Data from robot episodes
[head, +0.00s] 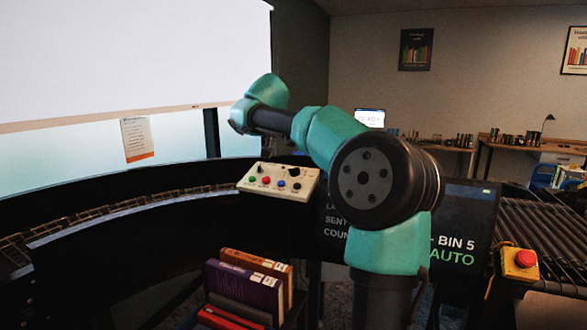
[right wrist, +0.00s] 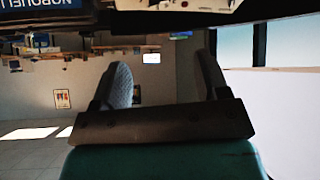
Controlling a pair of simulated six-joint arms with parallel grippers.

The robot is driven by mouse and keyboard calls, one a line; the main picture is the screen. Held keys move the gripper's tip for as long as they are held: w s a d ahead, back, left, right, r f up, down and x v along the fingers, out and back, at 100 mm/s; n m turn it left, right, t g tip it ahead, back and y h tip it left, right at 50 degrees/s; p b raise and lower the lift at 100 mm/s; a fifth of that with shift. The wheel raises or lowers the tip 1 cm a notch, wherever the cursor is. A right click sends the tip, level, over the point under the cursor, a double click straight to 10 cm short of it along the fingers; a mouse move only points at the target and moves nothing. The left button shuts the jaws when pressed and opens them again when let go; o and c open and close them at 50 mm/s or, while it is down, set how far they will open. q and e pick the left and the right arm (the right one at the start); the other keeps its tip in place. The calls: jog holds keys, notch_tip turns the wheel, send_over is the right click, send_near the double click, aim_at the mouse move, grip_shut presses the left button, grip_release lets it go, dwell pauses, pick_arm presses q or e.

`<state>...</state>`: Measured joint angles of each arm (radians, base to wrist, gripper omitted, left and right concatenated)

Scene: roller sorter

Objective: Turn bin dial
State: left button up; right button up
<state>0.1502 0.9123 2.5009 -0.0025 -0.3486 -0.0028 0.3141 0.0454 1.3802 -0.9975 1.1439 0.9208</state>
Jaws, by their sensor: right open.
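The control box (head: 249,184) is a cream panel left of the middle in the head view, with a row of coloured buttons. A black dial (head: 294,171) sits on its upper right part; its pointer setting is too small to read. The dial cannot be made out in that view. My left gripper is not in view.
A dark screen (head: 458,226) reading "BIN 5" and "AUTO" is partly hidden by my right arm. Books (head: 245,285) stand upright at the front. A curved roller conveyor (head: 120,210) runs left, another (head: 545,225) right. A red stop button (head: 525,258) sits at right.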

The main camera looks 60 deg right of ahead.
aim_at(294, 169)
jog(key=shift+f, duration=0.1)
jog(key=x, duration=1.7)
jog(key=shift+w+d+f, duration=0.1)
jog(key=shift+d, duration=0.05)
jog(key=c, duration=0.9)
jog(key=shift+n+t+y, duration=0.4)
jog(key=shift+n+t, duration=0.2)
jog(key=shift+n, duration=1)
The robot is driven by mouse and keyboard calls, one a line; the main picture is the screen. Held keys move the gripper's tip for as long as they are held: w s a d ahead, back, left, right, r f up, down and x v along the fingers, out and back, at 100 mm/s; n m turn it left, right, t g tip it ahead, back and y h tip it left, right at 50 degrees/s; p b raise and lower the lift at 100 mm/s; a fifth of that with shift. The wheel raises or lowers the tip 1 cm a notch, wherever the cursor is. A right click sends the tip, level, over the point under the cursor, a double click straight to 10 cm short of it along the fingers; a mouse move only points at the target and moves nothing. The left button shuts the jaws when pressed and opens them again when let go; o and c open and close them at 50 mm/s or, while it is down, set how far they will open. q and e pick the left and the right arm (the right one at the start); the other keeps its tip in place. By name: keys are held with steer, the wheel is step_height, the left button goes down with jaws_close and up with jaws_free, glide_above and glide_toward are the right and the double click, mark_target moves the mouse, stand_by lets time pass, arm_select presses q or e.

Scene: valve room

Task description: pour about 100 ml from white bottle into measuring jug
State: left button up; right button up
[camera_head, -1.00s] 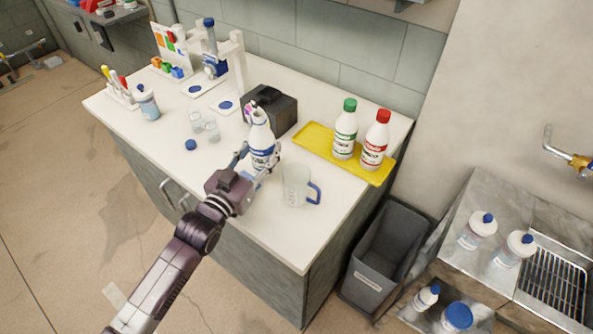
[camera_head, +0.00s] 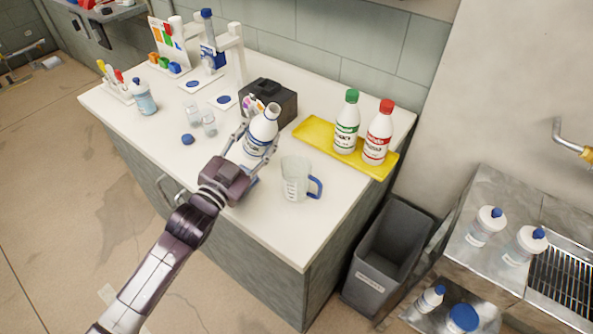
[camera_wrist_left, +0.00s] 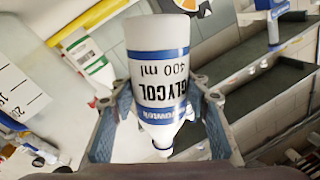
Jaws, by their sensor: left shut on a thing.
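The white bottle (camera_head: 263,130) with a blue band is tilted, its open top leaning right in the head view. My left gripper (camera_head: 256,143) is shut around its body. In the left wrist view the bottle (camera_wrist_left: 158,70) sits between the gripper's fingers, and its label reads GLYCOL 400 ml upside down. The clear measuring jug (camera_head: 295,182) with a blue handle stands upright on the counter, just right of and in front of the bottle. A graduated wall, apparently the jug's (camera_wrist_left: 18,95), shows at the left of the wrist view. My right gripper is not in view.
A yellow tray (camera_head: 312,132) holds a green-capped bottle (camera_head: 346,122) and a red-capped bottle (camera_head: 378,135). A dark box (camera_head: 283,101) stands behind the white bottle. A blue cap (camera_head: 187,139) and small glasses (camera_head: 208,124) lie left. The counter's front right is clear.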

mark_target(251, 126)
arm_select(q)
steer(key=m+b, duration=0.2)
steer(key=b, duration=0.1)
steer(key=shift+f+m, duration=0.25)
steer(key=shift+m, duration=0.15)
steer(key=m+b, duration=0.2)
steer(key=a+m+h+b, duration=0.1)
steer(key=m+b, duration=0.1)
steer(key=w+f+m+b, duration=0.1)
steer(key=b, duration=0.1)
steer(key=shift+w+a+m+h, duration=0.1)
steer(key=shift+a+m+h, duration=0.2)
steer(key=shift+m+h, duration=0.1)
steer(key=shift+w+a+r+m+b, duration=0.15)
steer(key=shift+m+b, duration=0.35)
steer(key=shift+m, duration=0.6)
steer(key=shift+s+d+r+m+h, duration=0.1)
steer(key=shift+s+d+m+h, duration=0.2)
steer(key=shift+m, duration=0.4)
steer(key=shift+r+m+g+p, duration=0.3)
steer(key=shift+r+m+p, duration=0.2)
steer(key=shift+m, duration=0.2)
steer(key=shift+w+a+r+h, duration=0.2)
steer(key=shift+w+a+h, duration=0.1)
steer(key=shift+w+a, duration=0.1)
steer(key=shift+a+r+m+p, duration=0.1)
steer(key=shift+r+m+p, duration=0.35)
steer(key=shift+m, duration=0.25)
...
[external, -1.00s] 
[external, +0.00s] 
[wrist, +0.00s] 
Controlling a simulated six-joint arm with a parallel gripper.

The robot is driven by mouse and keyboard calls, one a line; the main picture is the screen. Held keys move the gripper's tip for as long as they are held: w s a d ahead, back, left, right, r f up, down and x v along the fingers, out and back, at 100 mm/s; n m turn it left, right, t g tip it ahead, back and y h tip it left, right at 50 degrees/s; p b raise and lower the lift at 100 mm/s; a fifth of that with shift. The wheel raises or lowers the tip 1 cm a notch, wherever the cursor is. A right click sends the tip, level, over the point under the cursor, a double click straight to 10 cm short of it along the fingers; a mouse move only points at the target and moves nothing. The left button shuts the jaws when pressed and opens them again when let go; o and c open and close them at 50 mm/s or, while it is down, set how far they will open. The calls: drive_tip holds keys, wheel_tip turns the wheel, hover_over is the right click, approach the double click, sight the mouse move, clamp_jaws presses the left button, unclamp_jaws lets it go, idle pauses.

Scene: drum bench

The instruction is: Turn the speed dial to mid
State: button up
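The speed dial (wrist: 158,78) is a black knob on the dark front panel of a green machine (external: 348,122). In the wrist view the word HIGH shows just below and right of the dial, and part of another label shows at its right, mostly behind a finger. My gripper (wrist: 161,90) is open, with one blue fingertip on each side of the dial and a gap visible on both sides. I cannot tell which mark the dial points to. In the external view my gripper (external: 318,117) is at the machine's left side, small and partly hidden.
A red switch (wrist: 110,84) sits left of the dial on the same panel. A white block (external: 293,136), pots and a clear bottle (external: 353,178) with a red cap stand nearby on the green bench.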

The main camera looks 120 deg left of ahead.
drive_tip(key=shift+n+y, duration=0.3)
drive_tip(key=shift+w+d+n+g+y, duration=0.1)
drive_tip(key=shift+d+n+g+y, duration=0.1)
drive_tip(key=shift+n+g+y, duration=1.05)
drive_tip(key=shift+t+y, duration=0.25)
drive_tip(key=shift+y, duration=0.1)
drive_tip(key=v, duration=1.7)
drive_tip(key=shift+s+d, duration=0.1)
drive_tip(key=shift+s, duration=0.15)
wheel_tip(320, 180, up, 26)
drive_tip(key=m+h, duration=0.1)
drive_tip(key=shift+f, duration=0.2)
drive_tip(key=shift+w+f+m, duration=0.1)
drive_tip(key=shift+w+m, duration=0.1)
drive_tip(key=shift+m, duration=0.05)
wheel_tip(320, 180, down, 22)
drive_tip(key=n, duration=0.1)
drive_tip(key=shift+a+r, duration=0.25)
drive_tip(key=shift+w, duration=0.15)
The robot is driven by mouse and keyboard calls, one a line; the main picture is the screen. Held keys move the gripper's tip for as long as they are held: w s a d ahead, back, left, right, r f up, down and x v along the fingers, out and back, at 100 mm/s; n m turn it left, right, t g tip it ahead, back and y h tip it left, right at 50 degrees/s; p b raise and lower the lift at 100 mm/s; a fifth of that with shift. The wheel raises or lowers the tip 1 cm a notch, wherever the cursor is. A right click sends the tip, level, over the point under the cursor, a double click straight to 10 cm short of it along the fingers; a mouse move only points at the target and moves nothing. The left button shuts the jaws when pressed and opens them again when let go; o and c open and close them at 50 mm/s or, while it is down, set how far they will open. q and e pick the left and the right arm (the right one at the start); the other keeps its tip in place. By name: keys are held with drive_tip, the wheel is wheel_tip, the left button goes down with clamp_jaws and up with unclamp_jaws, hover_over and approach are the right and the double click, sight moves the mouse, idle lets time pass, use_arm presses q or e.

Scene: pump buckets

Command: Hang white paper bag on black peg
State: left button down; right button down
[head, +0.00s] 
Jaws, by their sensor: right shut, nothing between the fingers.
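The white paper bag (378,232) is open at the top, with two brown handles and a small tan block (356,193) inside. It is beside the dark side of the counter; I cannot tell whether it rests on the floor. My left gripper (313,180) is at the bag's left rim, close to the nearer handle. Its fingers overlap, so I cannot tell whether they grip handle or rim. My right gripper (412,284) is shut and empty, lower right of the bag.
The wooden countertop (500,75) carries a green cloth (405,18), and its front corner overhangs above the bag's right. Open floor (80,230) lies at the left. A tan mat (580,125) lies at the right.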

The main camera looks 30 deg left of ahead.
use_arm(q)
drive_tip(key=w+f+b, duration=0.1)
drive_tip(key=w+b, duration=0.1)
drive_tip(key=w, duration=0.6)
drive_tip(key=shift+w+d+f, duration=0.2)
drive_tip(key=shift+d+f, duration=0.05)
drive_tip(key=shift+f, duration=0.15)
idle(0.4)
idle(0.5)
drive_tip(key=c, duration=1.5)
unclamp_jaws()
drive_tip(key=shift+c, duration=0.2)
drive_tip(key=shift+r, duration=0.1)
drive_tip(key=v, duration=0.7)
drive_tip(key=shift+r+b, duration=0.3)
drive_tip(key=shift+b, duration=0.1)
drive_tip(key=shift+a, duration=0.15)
* * *
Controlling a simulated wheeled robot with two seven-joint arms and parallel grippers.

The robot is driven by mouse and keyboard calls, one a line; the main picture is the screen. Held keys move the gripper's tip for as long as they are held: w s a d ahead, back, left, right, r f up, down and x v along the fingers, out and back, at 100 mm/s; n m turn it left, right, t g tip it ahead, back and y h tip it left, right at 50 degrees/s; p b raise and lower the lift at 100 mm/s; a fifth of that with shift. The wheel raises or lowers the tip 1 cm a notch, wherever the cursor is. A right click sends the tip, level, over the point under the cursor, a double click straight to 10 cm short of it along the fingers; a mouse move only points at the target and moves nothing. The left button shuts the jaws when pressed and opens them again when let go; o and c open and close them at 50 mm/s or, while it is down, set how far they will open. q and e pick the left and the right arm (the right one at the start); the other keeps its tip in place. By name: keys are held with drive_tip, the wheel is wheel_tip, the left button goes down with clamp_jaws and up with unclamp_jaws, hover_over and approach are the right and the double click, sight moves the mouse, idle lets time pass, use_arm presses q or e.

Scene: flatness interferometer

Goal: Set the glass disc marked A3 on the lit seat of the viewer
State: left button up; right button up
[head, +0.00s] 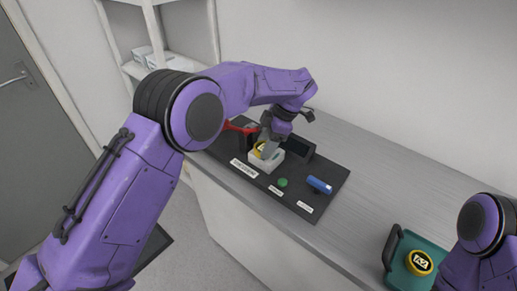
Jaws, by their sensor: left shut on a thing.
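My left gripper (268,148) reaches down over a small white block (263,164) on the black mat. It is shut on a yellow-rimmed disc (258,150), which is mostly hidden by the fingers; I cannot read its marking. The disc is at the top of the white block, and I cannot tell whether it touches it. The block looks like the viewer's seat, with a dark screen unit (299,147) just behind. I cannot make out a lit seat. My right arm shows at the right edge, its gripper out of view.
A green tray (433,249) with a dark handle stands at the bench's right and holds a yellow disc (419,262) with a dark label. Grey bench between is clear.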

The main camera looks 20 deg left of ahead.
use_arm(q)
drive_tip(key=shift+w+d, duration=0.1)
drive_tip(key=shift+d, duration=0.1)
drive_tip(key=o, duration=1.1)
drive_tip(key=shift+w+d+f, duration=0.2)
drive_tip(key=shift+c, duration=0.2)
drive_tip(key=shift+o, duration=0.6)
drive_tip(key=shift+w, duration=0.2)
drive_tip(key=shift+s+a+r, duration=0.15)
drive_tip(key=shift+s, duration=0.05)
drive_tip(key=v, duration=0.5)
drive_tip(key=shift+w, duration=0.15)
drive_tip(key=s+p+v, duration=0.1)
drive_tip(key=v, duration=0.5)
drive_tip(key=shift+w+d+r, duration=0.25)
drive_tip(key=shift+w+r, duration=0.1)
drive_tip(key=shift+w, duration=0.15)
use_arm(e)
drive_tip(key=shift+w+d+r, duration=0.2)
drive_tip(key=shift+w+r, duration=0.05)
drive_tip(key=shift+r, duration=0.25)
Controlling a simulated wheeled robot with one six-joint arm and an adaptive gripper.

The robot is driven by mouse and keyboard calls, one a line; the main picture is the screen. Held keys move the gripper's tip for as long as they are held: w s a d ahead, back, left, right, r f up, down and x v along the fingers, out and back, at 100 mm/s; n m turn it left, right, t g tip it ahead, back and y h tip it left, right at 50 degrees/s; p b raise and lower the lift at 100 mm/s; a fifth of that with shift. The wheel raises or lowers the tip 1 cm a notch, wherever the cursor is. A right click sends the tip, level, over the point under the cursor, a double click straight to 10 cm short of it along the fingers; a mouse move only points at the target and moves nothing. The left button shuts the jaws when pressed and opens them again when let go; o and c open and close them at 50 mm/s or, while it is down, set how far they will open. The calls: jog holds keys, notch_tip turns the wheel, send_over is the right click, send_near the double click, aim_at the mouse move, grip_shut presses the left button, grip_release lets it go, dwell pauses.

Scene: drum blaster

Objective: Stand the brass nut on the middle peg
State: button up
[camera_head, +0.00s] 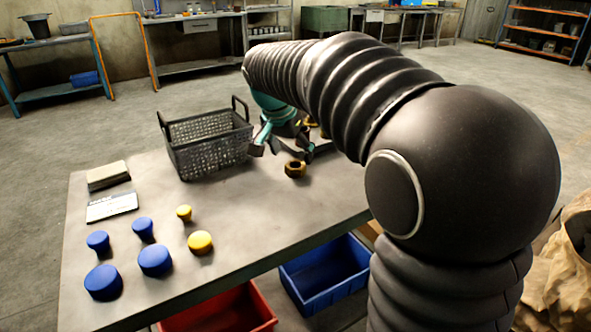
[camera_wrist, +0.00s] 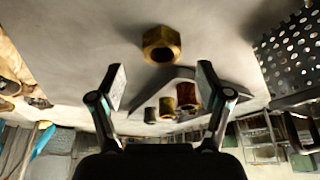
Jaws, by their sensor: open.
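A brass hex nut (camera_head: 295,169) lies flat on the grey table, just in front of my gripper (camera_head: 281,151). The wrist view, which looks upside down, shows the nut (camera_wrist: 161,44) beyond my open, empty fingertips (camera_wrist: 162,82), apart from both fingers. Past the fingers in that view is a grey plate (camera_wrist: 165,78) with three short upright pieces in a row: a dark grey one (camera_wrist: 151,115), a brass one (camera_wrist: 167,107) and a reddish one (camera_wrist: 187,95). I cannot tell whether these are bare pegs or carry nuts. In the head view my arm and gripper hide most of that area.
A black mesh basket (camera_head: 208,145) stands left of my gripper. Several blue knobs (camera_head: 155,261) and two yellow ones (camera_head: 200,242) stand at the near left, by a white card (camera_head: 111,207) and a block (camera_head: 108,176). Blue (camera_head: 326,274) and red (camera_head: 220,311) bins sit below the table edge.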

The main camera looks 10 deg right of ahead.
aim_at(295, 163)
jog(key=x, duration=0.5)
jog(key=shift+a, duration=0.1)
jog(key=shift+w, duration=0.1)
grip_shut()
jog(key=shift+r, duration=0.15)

### AIM
Only the number is required: the count of lines containing the word "Controlling".

### REPLY
4